_Your task_
Output each entry verbatim and exclude every picture from it.

_Data for the task_

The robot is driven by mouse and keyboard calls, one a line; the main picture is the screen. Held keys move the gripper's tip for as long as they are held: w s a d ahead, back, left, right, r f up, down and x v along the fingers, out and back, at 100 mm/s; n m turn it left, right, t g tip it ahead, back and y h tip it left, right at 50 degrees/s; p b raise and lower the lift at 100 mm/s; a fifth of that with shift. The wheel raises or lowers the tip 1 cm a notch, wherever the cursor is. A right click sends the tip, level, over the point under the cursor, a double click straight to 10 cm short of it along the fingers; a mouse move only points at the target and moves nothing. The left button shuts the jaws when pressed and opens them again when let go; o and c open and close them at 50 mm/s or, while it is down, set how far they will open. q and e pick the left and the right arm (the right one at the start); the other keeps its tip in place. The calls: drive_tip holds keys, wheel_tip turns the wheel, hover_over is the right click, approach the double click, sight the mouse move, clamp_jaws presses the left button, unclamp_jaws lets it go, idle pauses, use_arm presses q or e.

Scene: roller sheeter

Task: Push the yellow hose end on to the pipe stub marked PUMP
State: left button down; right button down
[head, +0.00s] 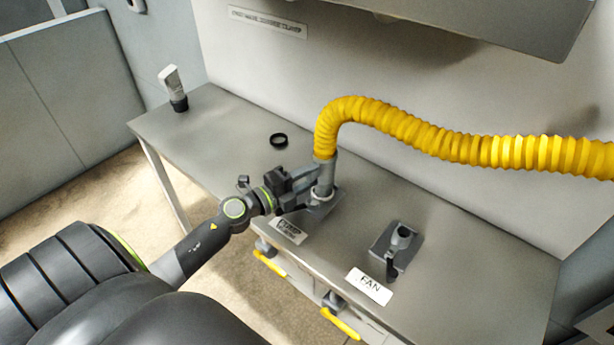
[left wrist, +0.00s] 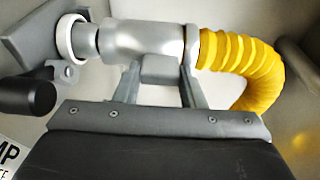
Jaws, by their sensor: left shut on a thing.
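The yellow hose (head: 430,135) arches over the bench and ends in a grey cuff (head: 325,172), which points down over the PUMP stub's base plate (head: 326,208). My left gripper (head: 308,182) is shut on this cuff from the left side. In the left wrist view the cuff (left wrist: 140,38) lies between the fingers (left wrist: 160,75), with the yellow hose (left wrist: 240,65) at its right. A white ring (left wrist: 70,37) at the stub sits right beside the cuff's open end. My right gripper is not in view.
The PUMP label (head: 288,231) is at the bench's front edge. A second stub with a lever (head: 402,240) stands to the right behind the FAN label (head: 369,287). A black ring (head: 278,140) and a grey-black object (head: 174,88) are farther back left. An overhead cabinet (head: 490,20) hangs above.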

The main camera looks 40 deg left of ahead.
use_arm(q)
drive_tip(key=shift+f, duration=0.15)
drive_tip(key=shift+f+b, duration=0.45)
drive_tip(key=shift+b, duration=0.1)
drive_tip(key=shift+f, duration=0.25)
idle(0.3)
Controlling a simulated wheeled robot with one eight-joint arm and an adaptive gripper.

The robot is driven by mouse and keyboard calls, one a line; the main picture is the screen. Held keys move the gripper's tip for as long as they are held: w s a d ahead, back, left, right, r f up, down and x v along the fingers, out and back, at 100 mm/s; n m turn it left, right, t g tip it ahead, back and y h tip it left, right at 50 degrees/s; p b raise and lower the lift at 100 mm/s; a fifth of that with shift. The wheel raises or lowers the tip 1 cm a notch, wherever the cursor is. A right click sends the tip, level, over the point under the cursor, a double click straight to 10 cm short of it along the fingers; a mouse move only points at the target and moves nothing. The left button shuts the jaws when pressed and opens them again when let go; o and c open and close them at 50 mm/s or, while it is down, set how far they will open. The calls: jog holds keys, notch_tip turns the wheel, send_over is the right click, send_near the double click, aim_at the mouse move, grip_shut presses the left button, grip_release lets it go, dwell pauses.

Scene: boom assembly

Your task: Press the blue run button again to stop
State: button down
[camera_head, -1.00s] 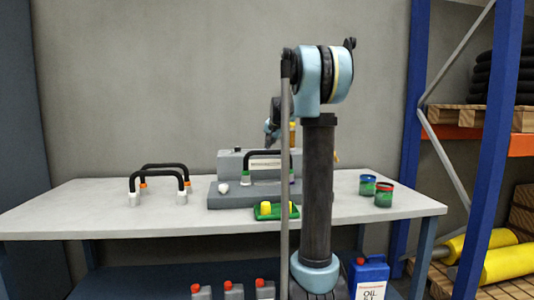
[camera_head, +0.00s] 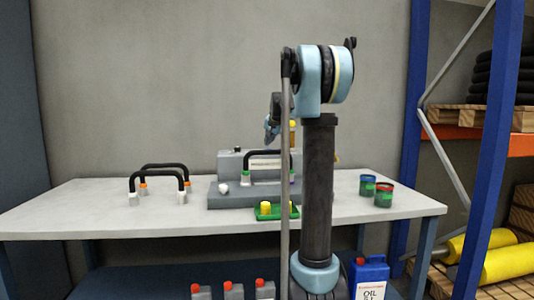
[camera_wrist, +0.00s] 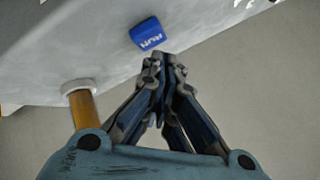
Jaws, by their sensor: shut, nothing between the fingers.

_Written response_
The robot is driven by mouse and keyboard calls, one a line; the main picture is the screen. Held keys move the gripper's tip for as long as they are held: w s a d ahead, back, left, right, r f up, down and x v along the fingers, out and back, at 100 mm/s; n m turn it left, right, t g tip it ahead, back and y h tip it left, right at 50 degrees/s; p b raise and lower the lift at 100 mm/s; a fifth of that with shift. The wheel raises or lowers the tip 1 cm a notch, wherever the cursor is. A right click sends the tip, level, over the point under the cursor, a double click straight to 10 cm short of it along the fingers; a mouse move only points at the target and moves nothing. The left button shuts the jaws when pressed and opens them again when let go; o and c open and close them at 50 mm/s or, while it is down, set how far they will open. q and e pick the left and the right arm (the right one at the start); the other keeps its tip in place. The calls: drive_tip holds keys, wheel_tip turns the wheel, hover_over is the right click, approach the double click, sight the mouse move, clamp_jaws presses the left button, unclamp_jaws lets it go, idle pauses, use_arm presses q or e.

Scene: roller sheeter

Task: Push the yellow hose end on to the pipe stub marked PUMP
State: left button down; right button down
[head, +0.00s] 
[left wrist, +0.00s] 
Jaws, by their sensor: left shut on a thing.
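The yellow hose (head: 430,135) arches over the bench and ends in a grey cuff (head: 325,172), which points down over the PUMP stub's base plate (head: 326,208). My left gripper (head: 308,182) is shut on this cuff from the left side. In the left wrist view the cuff (left wrist: 140,38) lies between the fingers (left wrist: 160,75), with the yellow hose (left wrist: 240,65) at its right. A white ring (left wrist: 70,37) at the stub sits right beside the cuff's open end. My right gripper is not in view.
The PUMP label (head: 288,231) is at the bench's front edge. A second stub with a lever (head: 402,240) stands to the right behind the FAN label (head: 369,287). A black ring (head: 278,140) and a grey-black object (head: 174,88) are farther back left. An overhead cabinet (head: 490,20) hangs above.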

The main camera looks 40 deg left of ahead.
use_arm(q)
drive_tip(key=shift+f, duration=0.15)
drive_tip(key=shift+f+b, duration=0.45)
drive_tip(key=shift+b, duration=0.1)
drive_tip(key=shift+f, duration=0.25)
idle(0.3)
Controlling a simulated wheeled robot with one eight-joint arm and an adaptive gripper.

The robot is driven by mouse and keyboard calls, one a line; the main picture is the screen. Held keys move the gripper's tip for as long as they are held: w s a d ahead, back, left, right, r f up, down and x v along the fingers, out and back, at 100 mm/s; n m turn it left, right, t g tip it ahead, back and y h tip it left, right at 50 degrees/s; p b raise and lower the lift at 100 mm/s; a fifth of that with shift. The wheel raises or lowers the tip 1 cm a notch, wherever the cursor is. A right click sends the tip, level, over the point under the cursor, a double click straight to 10 cm short of it along the fingers; a mouse move only points at the target and moves nothing. The left button shuts the jaws when pressed and opens them again when let go; o and c open and close them at 50 mm/s or, while it is down, set how far they will open. The calls: jog holds keys, notch_tip turns the wheel, send_over is the right click, send_near the double click, aim_at the mouse move, grip_shut presses the left button, grip_release lets it go, dwell pauses.

Scene: boom assembly

Your task: Press the blue run button again to stop
State: button down
[camera_head, -1.00s] 
[camera_head, +0.00s] 
[camera_wrist, +0.00s] 
Jaws, by their sensor: shut, nothing between the fingers.

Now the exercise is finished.